▶ [Short exercise]: Find the lines holding the string "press" in the data, then copy all of them.

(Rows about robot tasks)
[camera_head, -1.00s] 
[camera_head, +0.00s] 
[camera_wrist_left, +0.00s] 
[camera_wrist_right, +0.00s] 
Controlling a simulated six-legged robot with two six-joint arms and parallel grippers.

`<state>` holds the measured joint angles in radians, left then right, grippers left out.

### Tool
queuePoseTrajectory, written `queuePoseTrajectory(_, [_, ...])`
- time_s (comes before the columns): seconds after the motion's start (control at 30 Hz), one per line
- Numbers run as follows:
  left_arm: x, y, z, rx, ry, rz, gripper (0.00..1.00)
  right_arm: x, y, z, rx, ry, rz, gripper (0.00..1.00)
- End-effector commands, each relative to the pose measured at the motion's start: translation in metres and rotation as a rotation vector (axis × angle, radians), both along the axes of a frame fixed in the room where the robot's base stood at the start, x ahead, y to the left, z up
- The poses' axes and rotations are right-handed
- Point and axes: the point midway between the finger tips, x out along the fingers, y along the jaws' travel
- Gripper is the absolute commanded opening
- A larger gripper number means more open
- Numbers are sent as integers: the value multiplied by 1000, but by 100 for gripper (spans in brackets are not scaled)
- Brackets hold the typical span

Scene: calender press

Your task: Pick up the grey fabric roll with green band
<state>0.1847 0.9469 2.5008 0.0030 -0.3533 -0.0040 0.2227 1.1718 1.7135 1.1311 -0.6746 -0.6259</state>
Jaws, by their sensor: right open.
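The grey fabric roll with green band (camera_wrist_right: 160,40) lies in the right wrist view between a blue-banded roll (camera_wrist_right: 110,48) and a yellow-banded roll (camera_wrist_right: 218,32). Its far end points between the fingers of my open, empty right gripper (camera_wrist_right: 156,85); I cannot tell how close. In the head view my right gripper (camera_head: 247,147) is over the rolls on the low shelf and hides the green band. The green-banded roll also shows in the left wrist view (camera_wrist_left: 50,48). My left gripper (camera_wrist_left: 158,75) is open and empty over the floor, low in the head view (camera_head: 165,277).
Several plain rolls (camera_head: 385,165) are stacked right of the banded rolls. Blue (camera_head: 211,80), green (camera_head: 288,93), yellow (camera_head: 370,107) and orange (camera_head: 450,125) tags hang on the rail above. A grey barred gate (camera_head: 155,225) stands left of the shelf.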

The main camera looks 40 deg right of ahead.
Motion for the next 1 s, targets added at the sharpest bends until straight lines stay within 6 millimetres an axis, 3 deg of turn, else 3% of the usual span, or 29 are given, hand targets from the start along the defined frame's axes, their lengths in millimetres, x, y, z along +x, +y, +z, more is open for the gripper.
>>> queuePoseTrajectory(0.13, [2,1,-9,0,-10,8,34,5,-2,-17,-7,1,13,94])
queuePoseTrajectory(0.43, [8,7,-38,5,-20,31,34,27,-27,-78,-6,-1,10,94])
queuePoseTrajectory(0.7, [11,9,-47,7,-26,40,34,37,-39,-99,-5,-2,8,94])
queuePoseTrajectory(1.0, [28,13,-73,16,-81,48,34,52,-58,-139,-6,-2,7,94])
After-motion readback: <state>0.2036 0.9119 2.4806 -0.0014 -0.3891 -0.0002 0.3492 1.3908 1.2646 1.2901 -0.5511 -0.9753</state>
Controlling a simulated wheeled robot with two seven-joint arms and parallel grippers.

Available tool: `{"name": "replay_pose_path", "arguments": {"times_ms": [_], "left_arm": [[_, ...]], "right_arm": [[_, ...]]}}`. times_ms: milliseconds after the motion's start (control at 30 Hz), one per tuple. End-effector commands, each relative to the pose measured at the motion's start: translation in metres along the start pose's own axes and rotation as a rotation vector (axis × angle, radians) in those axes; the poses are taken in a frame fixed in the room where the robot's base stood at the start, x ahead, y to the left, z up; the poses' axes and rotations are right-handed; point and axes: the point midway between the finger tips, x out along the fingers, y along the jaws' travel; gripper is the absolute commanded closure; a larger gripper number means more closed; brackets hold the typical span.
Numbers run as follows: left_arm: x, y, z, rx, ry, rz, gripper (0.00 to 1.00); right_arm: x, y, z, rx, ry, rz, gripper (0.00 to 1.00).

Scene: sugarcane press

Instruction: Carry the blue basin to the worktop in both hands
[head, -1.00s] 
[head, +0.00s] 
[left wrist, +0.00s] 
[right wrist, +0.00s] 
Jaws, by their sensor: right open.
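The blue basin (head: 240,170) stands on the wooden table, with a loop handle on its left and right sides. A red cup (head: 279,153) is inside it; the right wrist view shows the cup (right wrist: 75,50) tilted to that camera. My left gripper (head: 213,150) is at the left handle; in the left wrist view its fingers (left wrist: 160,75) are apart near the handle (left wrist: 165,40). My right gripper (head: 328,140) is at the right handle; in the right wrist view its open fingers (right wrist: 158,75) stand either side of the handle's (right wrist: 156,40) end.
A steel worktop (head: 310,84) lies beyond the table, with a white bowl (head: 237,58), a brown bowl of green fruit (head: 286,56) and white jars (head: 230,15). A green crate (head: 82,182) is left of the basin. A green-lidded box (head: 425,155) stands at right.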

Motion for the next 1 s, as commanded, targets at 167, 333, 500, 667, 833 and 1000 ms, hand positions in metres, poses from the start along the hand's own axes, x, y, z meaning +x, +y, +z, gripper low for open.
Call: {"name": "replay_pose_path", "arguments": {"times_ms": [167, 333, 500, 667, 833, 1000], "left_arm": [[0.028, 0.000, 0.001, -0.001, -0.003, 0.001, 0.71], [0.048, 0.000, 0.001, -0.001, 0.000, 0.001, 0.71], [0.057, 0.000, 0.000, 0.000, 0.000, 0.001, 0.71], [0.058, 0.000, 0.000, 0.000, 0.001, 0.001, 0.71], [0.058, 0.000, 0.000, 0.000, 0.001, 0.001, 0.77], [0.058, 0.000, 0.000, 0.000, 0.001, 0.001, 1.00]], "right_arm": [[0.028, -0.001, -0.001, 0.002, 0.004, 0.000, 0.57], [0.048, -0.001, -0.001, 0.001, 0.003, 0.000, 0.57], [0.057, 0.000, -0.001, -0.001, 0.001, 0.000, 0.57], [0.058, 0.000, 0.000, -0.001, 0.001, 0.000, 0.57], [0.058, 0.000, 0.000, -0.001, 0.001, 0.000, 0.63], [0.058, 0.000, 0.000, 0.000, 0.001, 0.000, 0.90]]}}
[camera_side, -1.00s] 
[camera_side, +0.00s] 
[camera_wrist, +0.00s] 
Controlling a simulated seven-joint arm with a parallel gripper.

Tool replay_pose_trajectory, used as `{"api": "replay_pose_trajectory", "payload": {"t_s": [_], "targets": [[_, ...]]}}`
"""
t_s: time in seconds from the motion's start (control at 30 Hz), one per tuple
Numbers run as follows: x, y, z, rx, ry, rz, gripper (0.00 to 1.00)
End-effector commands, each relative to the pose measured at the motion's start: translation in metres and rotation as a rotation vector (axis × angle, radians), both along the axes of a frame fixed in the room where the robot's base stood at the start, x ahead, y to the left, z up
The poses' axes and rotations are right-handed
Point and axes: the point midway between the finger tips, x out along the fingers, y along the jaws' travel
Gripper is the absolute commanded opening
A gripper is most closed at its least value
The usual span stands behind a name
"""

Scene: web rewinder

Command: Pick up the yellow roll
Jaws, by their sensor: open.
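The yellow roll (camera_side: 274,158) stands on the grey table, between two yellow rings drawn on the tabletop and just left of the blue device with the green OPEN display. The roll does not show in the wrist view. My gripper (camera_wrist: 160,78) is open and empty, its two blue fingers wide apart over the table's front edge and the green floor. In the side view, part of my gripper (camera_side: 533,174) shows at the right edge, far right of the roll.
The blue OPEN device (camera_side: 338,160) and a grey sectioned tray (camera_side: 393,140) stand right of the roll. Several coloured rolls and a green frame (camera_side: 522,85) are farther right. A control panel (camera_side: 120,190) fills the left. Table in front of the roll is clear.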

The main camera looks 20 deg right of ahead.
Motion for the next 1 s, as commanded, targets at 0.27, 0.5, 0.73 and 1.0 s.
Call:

---

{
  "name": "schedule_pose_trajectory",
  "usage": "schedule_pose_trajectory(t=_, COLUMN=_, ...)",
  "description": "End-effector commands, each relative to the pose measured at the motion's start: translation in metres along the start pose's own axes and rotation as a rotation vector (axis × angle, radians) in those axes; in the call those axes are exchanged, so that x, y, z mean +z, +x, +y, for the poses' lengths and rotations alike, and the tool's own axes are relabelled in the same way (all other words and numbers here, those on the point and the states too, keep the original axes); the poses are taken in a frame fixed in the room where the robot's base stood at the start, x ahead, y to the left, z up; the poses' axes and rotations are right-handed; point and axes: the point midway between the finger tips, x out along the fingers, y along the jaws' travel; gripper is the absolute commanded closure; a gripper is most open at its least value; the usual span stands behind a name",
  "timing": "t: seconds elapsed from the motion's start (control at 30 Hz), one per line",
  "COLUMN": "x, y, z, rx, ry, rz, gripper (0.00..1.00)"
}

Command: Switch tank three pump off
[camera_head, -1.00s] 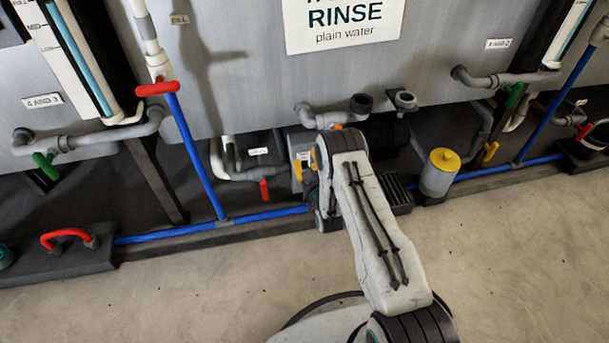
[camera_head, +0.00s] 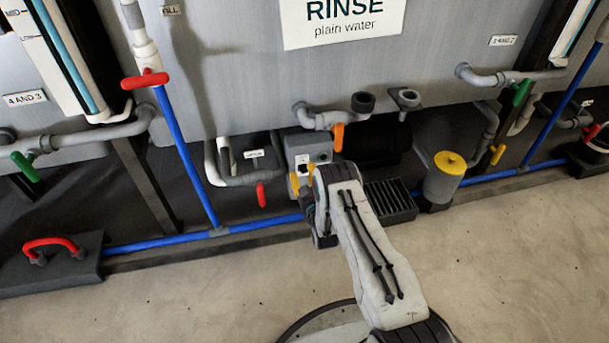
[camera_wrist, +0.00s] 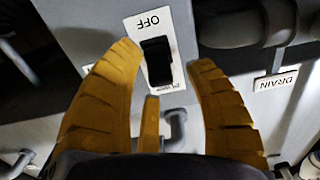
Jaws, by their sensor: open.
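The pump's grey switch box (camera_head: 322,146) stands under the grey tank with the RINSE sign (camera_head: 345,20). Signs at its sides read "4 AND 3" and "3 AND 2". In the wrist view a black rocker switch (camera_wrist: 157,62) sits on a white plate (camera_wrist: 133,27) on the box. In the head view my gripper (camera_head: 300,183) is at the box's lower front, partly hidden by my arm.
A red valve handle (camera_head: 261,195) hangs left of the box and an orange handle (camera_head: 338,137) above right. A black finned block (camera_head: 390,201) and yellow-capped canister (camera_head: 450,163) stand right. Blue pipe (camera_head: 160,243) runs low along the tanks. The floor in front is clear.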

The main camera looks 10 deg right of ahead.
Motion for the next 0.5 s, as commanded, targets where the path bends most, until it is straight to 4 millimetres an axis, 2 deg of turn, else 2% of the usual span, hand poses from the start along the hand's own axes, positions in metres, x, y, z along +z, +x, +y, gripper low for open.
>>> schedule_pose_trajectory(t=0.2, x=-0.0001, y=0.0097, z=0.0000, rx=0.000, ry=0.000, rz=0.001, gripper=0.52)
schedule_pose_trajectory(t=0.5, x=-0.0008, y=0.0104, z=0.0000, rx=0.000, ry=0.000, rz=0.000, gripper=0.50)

▶ [Correct result]:
Scene: calender press
Scene: sugarcane press

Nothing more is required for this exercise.